Repeat verbatim, and only, the lines of the data below, beginning at the line that contains "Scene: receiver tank" and stopping after the line that contains "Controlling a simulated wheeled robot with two".
--- start Dataset rows ---
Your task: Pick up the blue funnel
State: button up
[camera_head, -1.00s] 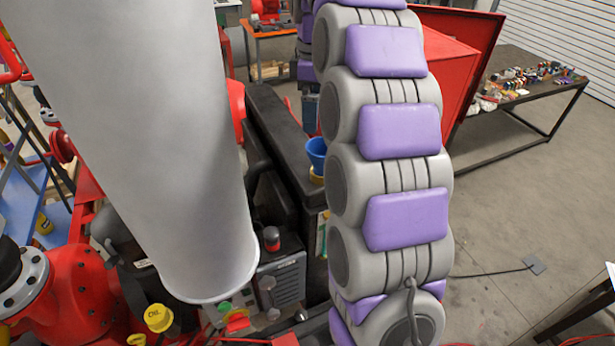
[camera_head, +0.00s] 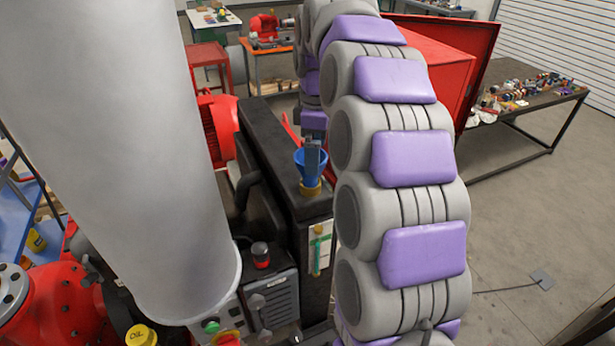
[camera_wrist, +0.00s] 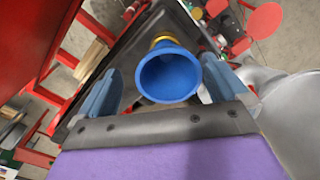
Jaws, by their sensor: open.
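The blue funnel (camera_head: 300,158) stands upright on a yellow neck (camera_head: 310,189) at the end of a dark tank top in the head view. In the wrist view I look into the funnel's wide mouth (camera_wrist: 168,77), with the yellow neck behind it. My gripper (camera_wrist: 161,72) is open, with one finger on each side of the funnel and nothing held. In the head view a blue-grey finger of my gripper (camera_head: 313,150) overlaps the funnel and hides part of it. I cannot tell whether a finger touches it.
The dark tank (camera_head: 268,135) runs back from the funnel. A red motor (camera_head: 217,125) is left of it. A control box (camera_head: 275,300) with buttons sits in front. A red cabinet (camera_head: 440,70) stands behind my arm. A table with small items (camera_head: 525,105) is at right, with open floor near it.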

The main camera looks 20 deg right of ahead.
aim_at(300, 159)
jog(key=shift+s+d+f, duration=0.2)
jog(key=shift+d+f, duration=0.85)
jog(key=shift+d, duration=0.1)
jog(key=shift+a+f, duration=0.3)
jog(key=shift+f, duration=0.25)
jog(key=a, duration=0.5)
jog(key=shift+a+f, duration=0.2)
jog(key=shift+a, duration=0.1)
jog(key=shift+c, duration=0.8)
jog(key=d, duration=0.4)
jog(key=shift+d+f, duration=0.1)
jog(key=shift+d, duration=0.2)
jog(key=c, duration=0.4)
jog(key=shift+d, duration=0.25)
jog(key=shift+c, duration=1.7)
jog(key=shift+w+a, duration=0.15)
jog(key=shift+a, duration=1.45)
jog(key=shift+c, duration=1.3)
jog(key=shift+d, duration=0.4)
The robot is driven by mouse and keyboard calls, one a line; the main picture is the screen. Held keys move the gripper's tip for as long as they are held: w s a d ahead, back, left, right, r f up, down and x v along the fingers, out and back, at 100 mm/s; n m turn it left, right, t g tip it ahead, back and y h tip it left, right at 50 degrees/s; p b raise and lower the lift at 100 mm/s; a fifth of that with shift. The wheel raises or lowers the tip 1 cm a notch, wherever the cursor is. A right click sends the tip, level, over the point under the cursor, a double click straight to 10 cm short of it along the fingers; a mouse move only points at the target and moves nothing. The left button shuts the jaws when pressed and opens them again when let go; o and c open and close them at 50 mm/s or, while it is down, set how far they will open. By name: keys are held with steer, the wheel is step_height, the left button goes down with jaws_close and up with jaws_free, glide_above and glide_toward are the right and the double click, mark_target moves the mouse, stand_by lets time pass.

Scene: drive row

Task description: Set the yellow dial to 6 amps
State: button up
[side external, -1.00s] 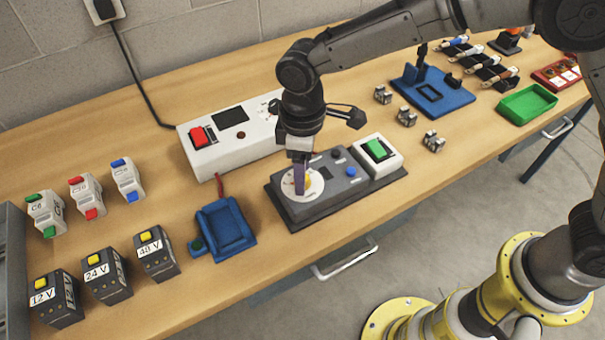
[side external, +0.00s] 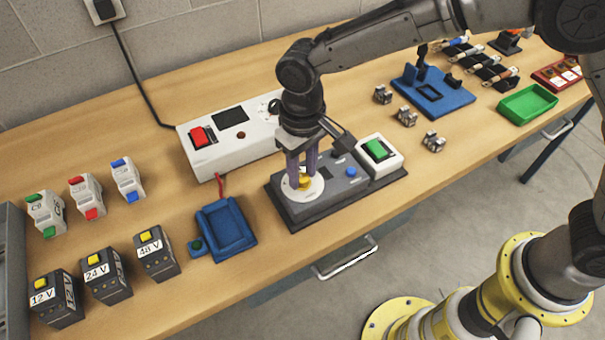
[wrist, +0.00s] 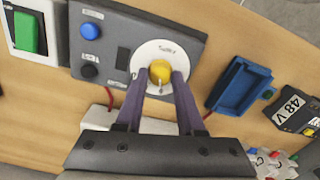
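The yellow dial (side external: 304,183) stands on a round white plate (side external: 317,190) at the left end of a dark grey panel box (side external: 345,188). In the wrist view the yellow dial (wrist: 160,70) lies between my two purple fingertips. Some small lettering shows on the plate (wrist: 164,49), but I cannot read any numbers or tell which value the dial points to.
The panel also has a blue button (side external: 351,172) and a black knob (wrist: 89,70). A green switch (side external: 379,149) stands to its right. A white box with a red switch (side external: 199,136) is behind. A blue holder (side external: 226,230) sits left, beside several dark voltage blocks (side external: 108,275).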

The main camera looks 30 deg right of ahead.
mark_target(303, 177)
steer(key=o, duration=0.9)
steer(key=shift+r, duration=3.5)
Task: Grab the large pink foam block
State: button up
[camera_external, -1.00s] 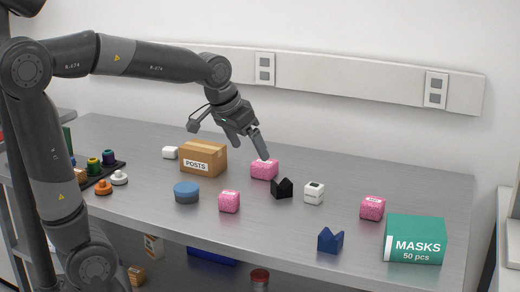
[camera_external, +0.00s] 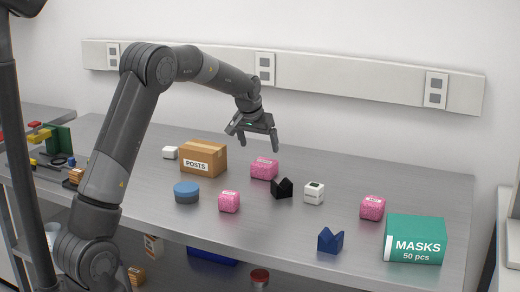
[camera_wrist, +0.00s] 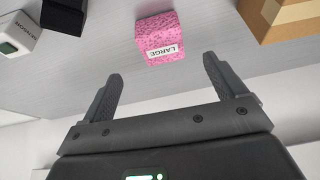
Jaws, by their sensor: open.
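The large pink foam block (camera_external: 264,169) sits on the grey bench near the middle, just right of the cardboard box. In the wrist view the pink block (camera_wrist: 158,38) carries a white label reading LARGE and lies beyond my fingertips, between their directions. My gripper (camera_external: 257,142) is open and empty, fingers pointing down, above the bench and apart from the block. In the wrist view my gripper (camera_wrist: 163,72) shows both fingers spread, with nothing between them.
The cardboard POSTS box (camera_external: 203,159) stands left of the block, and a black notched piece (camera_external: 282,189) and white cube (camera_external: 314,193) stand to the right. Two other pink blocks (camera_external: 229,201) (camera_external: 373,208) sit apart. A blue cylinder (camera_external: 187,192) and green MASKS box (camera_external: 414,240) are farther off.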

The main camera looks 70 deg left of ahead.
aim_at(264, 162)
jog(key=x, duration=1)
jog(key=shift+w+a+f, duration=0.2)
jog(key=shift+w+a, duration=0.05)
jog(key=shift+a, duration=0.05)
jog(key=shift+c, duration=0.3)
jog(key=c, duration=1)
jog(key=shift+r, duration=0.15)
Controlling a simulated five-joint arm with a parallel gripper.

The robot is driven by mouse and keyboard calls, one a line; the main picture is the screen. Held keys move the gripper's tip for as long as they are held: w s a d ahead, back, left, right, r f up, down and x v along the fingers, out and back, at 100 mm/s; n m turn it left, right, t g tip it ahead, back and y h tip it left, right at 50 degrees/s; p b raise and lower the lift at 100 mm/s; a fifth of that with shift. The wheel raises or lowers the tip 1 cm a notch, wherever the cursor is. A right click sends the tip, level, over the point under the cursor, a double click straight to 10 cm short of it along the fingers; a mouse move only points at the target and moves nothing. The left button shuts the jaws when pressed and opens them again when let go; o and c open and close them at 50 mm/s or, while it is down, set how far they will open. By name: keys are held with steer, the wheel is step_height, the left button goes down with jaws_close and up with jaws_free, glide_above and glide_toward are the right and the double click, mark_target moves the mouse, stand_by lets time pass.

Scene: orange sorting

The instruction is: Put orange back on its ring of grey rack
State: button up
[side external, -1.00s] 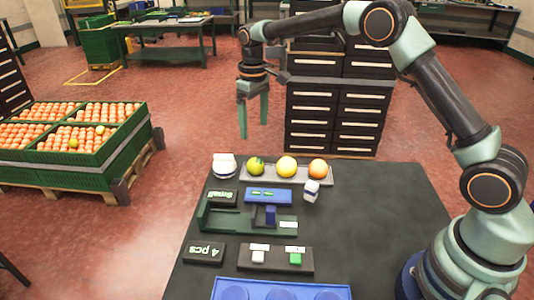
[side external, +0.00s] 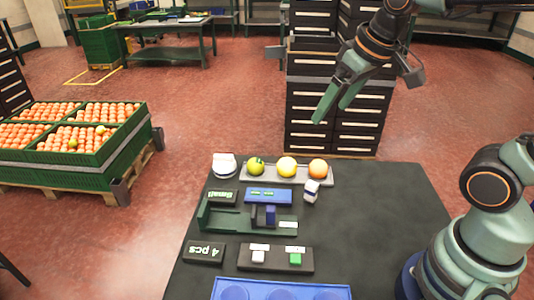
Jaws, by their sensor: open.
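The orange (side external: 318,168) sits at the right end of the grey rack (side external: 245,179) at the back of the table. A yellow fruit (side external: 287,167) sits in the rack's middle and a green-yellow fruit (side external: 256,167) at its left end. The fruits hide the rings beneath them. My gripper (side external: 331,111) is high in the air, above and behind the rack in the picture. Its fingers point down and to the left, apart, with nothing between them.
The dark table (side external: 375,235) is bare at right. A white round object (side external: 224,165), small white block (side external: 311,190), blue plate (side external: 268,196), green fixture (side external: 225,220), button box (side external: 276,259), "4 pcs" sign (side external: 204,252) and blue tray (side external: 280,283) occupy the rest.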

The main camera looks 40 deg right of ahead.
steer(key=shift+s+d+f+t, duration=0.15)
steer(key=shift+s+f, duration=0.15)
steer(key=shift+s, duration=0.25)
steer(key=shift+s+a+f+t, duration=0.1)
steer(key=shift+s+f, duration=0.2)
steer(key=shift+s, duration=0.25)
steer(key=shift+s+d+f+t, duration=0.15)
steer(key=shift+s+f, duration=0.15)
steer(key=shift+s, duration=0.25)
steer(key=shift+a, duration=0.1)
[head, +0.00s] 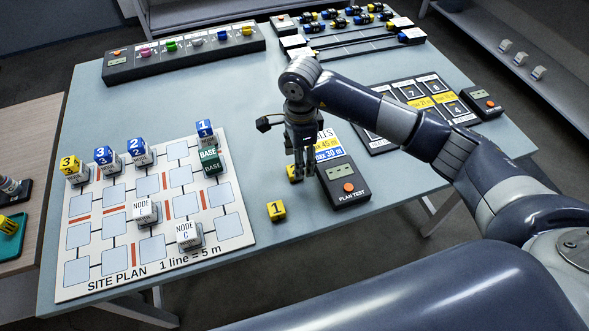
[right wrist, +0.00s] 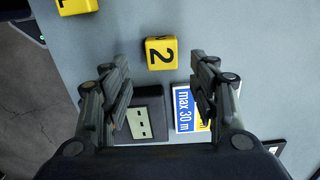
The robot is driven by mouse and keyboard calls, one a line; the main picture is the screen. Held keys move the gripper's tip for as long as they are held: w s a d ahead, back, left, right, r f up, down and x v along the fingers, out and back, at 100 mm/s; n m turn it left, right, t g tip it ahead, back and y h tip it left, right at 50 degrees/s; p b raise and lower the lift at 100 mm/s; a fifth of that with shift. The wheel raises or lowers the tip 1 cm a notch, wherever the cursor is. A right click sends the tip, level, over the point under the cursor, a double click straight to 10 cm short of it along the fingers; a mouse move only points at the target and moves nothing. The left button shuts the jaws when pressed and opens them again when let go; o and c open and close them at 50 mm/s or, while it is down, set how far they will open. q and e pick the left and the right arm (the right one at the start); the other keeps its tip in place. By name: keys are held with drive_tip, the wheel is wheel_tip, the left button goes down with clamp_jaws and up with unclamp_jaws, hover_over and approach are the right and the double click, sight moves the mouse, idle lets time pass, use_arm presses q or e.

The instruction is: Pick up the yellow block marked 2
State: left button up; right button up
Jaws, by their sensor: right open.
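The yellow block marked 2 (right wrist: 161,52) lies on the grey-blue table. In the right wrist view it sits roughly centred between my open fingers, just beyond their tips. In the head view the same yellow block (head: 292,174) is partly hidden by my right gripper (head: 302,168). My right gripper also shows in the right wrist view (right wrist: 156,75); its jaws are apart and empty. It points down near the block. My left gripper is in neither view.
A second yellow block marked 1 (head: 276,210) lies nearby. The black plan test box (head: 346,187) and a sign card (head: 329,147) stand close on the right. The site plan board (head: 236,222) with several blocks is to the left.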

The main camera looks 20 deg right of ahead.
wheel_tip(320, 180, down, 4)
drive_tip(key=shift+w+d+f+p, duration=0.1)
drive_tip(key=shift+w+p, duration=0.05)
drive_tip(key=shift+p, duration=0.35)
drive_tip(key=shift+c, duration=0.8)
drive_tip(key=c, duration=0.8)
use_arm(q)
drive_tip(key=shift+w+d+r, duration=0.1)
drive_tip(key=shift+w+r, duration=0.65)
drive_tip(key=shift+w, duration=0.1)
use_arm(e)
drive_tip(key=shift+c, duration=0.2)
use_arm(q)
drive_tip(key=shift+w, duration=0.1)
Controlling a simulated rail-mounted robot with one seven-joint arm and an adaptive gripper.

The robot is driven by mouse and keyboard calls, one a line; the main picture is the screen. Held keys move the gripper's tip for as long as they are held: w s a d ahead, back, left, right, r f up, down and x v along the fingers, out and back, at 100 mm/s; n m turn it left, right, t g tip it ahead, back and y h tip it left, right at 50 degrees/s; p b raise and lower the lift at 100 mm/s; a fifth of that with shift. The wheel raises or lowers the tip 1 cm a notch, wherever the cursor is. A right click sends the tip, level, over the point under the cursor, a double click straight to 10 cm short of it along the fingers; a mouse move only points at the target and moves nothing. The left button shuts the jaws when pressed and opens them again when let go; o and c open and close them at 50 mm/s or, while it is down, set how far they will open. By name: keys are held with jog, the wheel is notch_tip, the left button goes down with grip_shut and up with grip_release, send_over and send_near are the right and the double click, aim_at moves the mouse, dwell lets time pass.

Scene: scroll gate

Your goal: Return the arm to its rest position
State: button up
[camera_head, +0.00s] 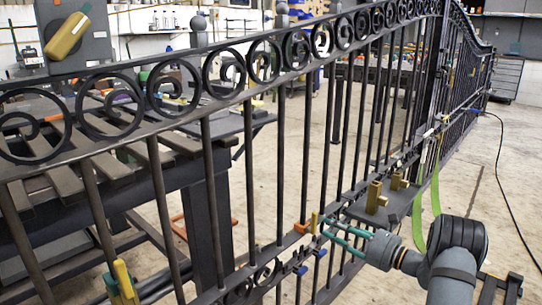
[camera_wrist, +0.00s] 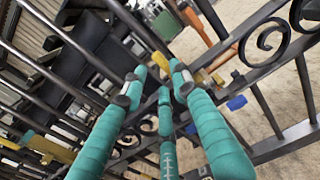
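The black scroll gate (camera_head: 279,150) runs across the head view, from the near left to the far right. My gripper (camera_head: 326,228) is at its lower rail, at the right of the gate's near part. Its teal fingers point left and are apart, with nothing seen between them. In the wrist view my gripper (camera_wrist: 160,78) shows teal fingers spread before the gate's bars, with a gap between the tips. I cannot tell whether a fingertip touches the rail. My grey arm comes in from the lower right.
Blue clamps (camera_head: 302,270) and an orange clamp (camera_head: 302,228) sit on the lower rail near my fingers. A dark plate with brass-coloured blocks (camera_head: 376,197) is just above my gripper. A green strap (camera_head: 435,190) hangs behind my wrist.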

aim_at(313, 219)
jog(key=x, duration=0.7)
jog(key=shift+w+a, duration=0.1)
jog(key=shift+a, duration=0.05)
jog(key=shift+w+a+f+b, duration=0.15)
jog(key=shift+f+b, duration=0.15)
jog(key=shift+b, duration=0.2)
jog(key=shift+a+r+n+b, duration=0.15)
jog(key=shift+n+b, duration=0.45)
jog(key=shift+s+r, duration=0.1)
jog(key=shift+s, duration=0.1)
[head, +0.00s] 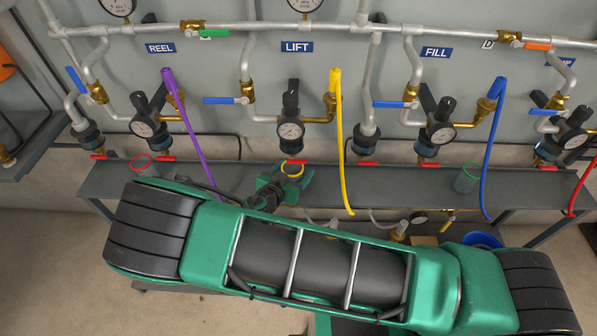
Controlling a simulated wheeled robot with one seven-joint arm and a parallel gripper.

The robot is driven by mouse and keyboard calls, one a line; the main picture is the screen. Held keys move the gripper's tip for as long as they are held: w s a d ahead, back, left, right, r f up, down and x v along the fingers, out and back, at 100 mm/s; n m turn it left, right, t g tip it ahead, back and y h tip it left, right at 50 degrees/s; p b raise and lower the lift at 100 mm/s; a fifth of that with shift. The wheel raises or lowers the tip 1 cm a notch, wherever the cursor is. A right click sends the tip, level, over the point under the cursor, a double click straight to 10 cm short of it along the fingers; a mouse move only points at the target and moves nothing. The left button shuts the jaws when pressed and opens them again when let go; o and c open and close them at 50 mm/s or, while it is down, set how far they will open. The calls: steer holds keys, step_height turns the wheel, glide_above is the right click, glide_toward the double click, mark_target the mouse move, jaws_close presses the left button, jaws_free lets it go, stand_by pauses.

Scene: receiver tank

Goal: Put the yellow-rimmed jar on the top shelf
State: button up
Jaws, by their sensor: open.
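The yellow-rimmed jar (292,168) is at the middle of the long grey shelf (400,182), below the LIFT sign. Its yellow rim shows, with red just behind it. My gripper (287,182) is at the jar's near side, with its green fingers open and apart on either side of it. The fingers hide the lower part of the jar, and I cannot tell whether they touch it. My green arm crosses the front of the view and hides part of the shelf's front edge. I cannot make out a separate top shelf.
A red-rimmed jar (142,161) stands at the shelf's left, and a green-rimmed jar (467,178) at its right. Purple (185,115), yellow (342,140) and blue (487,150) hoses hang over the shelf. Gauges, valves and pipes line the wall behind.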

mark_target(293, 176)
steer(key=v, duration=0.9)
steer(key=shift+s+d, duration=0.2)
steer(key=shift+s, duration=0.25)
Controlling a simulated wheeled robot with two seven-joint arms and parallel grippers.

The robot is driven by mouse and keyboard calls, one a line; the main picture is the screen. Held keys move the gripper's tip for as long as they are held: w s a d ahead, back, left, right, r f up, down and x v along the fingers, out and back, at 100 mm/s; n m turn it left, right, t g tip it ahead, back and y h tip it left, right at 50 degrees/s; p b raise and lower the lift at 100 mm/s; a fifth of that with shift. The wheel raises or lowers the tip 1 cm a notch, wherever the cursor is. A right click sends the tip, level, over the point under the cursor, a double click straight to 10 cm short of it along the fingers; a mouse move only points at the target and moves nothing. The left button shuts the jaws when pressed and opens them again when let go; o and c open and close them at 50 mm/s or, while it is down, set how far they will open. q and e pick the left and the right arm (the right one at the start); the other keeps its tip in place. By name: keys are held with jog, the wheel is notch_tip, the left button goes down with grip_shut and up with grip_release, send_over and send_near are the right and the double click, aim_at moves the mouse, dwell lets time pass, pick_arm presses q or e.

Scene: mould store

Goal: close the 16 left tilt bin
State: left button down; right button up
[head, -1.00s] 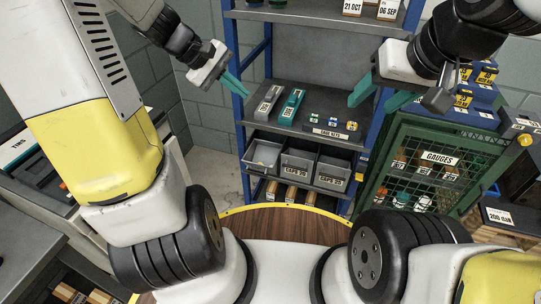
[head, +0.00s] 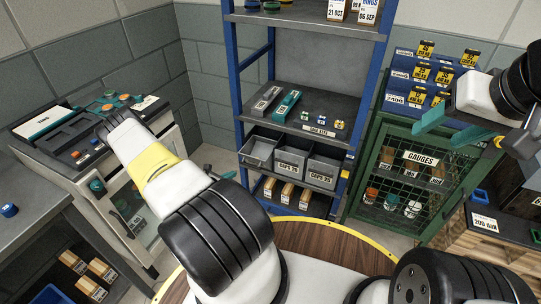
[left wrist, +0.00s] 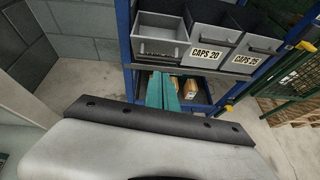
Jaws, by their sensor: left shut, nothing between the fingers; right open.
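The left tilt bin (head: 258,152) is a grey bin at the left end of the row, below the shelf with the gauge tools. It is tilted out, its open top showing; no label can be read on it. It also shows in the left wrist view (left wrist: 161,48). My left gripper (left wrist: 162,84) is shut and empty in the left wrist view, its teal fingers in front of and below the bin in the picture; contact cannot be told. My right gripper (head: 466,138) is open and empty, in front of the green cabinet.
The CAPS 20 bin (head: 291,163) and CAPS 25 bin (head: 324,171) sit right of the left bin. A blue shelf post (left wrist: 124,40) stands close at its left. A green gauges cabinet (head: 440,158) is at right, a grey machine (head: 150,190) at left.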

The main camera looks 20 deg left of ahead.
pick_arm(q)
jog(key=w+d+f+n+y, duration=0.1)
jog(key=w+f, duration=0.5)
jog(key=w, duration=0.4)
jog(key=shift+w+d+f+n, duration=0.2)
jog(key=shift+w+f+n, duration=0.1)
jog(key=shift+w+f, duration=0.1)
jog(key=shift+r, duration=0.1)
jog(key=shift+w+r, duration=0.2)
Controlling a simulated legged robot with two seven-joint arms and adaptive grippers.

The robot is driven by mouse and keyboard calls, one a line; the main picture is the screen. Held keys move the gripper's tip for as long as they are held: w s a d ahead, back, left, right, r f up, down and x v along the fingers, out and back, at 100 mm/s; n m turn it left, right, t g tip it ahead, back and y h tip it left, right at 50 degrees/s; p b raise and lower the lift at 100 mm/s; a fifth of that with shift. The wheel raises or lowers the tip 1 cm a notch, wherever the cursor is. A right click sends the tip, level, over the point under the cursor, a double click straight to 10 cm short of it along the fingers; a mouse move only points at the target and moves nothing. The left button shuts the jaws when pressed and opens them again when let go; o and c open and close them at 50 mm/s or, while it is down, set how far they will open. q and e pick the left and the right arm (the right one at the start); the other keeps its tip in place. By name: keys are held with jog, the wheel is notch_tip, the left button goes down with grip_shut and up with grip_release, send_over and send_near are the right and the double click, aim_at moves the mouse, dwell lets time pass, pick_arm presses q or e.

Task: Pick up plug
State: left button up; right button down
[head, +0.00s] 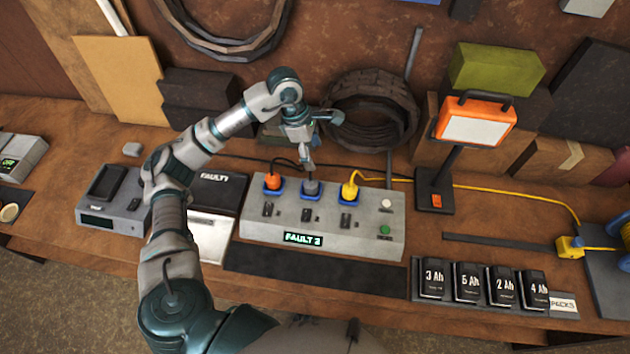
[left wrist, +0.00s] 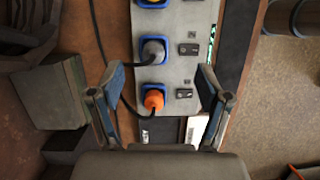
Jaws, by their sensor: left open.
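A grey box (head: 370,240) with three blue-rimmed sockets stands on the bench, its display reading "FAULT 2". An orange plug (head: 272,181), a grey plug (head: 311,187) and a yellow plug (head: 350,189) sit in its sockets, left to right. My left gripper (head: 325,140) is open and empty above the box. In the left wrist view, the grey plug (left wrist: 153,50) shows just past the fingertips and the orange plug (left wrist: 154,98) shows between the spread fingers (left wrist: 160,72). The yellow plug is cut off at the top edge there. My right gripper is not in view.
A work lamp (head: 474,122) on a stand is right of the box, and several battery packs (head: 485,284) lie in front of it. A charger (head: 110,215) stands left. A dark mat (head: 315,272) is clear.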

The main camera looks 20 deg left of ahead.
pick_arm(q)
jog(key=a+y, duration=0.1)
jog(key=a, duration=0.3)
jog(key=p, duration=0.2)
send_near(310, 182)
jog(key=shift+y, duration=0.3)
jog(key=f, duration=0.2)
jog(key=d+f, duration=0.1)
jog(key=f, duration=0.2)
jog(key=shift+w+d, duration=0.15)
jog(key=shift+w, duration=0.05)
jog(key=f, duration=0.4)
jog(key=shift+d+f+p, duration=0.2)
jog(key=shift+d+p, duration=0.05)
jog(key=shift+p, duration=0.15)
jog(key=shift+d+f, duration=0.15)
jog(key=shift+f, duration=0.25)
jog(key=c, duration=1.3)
--- end Dataset rows ---
- The result -
Scene: receiver tank

Goal: Put the yellow-rimmed jar on the top shelf
State: button up
Jaws, by their sensor: open.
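The yellow-rimmed jar (292,168) is at the middle of the long grey shelf (400,182), below the LIFT sign. Its yellow rim shows, with red just behind it. My gripper (287,182) is at the jar's near side, with its green fingers open and apart on either side of it. The fingers hide the lower part of the jar, and I cannot tell whether they touch it. My green arm crosses the front of the view and hides part of the shelf's front edge. I cannot make out a separate top shelf.
A red-rimmed jar (142,161) stands at the shelf's left, and a green-rimmed jar (467,178) at its right. Purple (185,115), yellow (342,140) and blue (487,150) hoses hang over the shelf. Gauges, valves and pipes line the wall behind.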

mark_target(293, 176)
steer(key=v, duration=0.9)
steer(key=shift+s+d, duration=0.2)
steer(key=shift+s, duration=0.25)
Controlling a simulated wheeled robot with two seven-joint arms and parallel grippers.

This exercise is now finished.